Bericht über Registrierung des Ministerpräsidenten a.D. Engholm in den Stasiakten: Einstellung des Ermittlungsverfahrens gegen Journalisten wegen erwiesener Unschuld

Gericht

Staatsanwaltschaft München I


Art der Entscheidung

Einstellungsverfügung


Datum

03. 04. 2002


Aktenzeichen

115 Js 10236/01


Leitsatz des Gerichts

  1. 1. Ministerpräsident a.D. Engholm war von der Hauptversammlung Aufklärung (HVA) des Ministeriums für Staatssicherheit (MfS) der ehemaligen DDR mit einer „IM-Akte A” unter dem Decknamen „Erdmann” registriert. Diese Kategorie umfasste neben der Gruppe der Inoffiziellen Mitarbeiter für besondere Aufgaben auch andere Gruppen.
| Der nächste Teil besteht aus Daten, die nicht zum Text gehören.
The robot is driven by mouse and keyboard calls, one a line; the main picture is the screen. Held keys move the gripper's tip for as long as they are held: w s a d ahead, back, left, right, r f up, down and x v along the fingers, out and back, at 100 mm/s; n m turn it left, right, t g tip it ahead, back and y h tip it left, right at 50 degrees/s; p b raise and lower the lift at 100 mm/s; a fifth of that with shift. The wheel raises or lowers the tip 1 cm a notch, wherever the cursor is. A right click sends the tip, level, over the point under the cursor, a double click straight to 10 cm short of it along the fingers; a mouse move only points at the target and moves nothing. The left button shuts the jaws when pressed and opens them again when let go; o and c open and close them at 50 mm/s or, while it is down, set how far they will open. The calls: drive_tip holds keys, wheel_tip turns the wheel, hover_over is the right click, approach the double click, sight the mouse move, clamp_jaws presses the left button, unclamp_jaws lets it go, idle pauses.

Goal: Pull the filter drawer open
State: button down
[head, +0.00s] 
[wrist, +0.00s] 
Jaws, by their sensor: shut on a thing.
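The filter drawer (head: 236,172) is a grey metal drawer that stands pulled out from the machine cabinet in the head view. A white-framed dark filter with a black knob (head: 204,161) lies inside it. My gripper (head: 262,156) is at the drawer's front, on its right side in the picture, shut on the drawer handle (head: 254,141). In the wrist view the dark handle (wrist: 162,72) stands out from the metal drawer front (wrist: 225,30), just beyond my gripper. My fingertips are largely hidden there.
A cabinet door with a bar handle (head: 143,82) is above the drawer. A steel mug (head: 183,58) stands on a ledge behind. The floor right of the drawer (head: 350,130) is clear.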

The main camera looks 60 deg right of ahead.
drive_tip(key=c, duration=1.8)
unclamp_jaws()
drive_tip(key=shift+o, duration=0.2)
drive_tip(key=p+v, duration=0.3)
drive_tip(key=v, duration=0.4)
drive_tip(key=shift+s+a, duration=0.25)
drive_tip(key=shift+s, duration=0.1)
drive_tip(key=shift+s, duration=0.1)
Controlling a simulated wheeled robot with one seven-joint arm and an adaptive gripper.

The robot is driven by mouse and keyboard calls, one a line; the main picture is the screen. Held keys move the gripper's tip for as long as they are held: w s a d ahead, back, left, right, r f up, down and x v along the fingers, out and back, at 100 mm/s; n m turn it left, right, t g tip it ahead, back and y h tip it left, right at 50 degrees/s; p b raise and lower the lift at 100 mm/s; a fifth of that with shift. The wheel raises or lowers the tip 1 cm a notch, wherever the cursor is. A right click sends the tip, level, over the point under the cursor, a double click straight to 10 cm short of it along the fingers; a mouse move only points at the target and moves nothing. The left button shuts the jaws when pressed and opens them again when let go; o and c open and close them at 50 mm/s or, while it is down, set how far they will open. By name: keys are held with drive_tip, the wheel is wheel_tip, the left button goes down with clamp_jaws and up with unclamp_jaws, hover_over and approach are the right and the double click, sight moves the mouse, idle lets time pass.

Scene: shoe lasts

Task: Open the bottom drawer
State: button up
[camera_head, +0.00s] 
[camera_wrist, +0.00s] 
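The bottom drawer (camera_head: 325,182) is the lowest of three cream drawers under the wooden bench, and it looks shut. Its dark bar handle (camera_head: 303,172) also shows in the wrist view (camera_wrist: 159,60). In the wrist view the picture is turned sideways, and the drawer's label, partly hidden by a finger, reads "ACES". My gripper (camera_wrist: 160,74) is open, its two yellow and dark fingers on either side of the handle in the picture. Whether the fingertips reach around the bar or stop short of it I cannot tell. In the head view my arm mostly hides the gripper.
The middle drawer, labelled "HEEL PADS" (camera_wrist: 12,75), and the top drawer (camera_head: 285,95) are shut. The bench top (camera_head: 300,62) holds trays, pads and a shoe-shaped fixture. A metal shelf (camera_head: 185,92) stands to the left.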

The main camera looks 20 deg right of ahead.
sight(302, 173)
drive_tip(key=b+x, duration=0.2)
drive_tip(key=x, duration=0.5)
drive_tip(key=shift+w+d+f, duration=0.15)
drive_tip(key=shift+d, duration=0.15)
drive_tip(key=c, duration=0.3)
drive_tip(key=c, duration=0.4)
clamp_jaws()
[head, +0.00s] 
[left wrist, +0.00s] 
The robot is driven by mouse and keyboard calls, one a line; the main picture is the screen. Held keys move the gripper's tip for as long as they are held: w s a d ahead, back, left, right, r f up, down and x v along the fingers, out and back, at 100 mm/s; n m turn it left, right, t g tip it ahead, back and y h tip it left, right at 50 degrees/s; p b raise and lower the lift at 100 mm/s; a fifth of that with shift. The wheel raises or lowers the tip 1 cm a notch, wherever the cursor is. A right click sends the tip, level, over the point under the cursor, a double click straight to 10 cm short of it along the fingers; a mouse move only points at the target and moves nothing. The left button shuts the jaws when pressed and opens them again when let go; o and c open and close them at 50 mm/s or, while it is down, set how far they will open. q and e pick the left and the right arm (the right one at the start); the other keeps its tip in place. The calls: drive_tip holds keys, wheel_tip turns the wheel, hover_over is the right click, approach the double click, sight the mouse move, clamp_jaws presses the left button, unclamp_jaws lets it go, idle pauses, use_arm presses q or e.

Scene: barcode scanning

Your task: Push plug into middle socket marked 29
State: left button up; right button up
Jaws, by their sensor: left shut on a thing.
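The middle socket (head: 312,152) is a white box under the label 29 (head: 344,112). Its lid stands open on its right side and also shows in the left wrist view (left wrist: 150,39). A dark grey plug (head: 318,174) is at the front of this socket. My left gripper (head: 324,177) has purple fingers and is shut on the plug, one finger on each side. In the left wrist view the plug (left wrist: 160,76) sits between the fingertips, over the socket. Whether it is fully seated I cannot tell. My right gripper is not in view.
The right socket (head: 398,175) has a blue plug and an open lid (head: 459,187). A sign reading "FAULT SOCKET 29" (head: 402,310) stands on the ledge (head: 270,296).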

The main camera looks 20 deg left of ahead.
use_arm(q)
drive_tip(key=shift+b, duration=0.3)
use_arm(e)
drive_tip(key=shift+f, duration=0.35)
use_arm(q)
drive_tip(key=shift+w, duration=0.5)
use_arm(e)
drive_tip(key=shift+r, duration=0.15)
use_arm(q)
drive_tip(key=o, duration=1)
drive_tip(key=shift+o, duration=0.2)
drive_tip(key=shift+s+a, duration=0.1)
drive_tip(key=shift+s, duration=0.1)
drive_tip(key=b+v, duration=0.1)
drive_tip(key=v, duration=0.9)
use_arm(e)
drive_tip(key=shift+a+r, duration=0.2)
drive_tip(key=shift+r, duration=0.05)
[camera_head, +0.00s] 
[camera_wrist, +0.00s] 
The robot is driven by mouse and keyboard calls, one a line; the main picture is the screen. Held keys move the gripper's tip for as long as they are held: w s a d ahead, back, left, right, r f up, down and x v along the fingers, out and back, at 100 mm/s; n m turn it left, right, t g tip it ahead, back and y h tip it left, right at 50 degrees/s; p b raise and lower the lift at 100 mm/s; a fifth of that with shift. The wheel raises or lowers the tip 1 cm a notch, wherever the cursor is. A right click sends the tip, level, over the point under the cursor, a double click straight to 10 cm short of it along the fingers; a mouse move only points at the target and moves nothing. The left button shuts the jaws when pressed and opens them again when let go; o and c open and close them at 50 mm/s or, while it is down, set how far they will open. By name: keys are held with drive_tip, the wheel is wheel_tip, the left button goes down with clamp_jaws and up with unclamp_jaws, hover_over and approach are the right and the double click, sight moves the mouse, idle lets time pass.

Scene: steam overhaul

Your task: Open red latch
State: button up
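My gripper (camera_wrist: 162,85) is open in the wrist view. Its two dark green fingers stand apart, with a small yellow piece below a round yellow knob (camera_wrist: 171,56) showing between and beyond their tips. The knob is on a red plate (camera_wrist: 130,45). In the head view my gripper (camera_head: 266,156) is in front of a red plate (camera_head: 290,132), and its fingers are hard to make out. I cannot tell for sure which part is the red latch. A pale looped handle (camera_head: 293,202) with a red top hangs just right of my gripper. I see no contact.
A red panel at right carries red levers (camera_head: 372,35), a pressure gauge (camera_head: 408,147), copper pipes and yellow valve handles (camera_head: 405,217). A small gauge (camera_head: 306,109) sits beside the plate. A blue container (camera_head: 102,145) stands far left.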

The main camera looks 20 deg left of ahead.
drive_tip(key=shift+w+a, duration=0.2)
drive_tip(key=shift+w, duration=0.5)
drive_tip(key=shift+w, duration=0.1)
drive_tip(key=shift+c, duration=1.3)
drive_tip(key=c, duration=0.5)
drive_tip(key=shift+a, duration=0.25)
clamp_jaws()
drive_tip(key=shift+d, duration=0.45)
Der Registrierung mit einer „IM-Akte A” kommt zwar ein gewisser Indizwert für die subjektive Seite zu. Sie bildet jedoch keine tragfähige Grundlage für die Annahme, die registrierte Person habe das MfS als seinen Beziehungspartner gekannt.

  2. 2. Ist eine Person in der Kategorie „IMA” registriert, lässt sich demnach nicht eindeutig darauf schliessen, dass diese Person als „Inoffizieller Mitarbeiter für besondere Aufgaben” registriert war. Richtig müsste es heissen, dass der Betroffene - hier Ministerpräsident a.D. Engholm - in der Kategorie „IMA” registriert gewesen ist. Der hinausgehende Teil der Berichterstattung (IM für besondere Aufgaben stellt IMA) ist nicht ehrenrührig.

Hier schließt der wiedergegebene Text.